Exercise brief
Copy out all lines in the data below containing the string "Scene".

══════════════════════════════

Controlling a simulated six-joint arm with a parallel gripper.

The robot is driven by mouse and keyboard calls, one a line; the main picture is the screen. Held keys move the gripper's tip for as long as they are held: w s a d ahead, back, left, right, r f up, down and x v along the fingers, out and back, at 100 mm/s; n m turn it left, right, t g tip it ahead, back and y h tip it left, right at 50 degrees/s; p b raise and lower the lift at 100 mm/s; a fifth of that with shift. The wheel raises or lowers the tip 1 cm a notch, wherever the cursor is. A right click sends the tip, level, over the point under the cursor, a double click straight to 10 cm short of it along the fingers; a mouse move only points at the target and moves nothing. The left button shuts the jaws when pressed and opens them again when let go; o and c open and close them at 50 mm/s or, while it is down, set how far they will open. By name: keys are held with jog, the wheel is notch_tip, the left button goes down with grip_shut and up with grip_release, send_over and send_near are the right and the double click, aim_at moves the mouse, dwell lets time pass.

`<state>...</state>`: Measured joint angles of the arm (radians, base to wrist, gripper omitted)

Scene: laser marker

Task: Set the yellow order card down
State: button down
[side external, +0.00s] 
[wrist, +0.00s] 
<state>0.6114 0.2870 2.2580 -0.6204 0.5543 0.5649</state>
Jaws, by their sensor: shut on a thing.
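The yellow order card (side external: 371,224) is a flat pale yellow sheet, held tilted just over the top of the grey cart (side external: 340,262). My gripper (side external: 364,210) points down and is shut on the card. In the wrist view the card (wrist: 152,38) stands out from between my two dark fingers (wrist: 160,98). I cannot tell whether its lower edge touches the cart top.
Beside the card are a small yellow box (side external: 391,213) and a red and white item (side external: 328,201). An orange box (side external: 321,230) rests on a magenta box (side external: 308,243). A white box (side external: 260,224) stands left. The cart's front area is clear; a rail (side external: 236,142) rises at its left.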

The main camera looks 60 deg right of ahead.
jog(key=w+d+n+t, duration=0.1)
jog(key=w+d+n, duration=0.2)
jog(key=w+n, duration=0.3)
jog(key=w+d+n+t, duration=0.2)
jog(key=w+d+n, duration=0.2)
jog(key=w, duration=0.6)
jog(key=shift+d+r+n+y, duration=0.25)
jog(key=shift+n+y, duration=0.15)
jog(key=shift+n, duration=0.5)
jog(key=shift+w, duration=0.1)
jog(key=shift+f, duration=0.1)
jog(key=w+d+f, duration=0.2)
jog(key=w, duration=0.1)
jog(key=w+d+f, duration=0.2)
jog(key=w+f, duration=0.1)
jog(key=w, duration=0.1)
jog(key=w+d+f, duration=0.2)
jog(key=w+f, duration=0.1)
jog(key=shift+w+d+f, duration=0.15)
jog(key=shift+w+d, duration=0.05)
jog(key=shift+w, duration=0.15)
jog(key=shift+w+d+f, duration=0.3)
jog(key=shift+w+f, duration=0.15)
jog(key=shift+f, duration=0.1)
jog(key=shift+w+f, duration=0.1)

══════════════════════════════

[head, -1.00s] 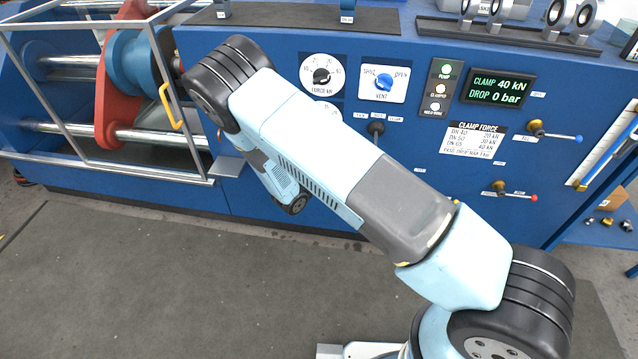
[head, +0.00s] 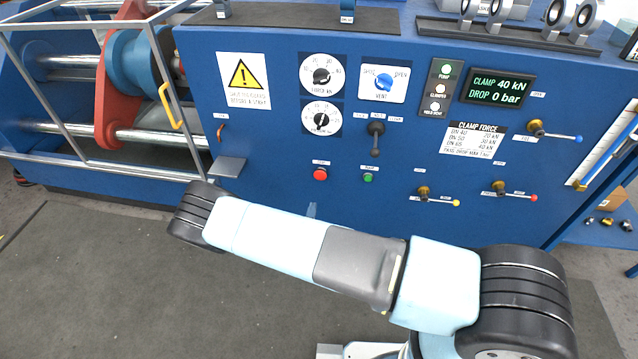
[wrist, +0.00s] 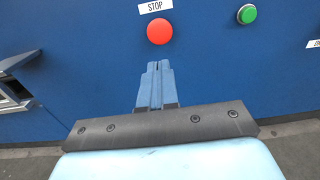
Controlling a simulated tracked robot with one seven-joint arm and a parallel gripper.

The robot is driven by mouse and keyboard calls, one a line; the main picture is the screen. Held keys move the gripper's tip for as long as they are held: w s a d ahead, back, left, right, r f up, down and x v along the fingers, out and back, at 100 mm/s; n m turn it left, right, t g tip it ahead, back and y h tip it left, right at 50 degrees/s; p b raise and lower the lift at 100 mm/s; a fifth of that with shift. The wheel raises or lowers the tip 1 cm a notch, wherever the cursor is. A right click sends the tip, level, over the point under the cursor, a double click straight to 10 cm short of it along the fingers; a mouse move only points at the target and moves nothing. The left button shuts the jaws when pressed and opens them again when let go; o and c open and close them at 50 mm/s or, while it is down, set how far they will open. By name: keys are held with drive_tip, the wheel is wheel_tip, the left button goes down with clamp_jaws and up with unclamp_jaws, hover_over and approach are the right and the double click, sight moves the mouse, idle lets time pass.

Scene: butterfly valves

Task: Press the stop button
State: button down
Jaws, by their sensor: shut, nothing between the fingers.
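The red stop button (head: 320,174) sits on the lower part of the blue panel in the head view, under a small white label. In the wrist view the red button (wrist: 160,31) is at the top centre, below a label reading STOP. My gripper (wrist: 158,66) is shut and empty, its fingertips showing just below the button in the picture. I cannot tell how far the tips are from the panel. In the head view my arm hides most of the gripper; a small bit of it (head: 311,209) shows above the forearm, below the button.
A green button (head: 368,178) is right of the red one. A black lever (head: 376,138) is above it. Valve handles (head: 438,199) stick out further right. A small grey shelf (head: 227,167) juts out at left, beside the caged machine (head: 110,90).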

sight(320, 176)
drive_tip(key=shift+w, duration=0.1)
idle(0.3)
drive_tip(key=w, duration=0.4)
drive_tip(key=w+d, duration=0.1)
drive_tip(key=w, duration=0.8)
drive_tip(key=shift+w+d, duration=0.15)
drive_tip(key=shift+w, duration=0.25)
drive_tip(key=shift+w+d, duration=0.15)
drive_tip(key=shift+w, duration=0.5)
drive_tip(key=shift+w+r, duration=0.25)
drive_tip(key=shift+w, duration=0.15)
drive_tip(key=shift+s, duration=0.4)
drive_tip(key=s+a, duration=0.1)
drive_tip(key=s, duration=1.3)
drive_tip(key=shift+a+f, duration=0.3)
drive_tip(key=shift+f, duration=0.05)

══════════════════════════════

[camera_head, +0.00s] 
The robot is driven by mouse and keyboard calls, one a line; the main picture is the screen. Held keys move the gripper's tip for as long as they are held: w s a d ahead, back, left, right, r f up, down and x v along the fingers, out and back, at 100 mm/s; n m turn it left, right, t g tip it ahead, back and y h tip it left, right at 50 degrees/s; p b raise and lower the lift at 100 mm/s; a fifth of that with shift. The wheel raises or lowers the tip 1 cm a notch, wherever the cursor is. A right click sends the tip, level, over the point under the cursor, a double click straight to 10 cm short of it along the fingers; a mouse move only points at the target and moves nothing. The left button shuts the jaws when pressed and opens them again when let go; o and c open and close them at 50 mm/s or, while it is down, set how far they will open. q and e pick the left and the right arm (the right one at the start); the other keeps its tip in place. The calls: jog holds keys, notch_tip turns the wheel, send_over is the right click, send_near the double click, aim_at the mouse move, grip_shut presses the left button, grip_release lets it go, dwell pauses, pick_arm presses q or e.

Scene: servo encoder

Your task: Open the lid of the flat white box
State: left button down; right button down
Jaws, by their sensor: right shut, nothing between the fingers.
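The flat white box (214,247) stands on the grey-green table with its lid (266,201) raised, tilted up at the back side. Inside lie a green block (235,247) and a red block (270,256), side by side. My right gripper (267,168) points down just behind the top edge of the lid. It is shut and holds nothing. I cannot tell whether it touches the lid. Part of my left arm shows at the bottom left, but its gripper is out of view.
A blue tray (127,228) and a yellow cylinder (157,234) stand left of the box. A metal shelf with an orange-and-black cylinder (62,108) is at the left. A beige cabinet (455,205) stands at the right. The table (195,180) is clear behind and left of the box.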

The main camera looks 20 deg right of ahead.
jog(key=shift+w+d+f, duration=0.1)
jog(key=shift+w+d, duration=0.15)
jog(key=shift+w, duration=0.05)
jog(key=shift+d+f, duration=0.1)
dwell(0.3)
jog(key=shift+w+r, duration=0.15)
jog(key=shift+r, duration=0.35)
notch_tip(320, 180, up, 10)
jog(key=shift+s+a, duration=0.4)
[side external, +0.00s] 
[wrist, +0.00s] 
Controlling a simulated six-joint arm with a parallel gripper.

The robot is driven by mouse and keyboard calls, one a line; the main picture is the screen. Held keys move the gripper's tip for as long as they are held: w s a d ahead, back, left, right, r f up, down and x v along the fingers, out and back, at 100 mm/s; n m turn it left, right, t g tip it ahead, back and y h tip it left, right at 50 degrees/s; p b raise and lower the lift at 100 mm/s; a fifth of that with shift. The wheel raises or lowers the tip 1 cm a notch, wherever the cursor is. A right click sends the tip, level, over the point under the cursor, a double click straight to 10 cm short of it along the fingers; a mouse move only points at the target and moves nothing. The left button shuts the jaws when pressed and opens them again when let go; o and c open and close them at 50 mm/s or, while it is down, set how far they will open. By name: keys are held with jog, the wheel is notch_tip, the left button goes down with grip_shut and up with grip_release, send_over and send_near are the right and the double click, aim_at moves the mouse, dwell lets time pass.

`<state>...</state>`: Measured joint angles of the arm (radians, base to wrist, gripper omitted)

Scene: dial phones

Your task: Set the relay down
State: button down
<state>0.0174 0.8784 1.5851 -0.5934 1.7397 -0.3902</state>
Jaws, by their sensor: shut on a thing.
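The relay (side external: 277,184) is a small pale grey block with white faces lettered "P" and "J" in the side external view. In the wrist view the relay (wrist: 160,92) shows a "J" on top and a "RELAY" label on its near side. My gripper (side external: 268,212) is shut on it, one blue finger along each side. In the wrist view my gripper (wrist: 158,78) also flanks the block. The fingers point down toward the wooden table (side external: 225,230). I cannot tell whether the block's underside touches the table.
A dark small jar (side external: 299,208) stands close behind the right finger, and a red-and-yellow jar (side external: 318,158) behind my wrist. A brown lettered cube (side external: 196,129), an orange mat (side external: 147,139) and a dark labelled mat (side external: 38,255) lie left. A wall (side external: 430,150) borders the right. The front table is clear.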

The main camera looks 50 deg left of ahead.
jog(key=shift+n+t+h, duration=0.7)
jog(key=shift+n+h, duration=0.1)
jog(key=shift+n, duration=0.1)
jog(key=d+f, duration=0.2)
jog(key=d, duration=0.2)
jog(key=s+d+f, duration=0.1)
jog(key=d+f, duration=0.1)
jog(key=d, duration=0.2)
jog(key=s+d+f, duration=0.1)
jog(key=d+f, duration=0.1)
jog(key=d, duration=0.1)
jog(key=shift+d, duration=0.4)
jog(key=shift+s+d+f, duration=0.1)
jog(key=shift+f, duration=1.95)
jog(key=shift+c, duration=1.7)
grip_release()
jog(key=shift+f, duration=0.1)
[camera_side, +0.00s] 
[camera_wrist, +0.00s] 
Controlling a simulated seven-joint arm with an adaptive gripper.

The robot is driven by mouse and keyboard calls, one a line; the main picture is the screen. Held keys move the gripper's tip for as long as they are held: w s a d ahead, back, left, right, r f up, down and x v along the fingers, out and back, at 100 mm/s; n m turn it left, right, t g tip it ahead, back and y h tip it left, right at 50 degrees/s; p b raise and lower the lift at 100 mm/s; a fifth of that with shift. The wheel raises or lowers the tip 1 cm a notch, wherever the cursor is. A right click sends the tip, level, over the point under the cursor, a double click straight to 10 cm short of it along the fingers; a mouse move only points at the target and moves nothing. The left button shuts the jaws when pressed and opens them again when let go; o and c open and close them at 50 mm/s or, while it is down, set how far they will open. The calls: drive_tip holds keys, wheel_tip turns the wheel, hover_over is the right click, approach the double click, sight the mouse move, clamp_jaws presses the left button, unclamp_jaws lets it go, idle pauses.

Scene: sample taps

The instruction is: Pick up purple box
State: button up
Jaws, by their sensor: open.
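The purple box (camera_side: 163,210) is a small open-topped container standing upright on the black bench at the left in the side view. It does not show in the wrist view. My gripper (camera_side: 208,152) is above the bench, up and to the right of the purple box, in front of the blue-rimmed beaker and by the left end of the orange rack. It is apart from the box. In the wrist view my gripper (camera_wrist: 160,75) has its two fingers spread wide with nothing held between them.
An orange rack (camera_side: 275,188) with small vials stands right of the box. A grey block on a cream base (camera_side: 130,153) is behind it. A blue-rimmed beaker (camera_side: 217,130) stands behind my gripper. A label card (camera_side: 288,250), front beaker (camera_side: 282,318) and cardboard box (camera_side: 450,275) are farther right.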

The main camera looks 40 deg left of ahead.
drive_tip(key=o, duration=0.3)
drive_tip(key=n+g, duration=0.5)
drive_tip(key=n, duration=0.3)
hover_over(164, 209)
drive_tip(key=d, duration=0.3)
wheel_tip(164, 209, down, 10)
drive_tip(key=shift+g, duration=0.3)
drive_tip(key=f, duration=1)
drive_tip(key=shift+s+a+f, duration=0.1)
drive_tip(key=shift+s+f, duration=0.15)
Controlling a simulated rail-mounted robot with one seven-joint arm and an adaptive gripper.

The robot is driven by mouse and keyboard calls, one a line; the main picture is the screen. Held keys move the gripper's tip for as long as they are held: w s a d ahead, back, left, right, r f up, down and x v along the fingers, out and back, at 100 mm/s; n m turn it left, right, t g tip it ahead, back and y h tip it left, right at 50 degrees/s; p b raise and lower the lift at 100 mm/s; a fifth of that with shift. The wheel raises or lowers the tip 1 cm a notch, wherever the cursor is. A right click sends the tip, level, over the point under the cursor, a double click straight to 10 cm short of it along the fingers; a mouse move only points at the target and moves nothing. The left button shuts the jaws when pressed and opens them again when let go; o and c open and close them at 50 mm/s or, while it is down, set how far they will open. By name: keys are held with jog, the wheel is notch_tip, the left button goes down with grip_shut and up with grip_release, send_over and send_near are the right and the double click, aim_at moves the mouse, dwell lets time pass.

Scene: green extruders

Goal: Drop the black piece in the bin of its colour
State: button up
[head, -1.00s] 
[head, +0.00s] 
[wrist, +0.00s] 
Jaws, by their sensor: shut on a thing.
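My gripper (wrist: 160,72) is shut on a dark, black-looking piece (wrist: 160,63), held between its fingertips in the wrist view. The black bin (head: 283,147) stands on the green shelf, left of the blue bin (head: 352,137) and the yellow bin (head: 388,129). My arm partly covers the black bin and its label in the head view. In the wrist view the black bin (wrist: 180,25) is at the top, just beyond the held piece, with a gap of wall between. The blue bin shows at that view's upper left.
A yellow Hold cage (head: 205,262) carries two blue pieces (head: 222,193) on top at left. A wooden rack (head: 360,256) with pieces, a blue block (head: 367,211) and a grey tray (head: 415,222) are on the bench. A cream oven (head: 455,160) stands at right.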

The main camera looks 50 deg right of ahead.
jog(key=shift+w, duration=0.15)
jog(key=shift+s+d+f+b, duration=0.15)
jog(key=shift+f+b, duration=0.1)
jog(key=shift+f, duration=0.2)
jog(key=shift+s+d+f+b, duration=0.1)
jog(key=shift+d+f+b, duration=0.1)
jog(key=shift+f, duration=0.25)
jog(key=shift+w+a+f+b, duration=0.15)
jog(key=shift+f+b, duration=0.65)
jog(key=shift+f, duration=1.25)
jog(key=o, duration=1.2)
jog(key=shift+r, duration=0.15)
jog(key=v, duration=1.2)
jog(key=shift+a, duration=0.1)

══════════════════════════════

Written solution
Scene: laser marker
Scene: butterfly valves
Scene: servo encoder
Scene: dial phones
Scene: sample taps
Scene: green extruders

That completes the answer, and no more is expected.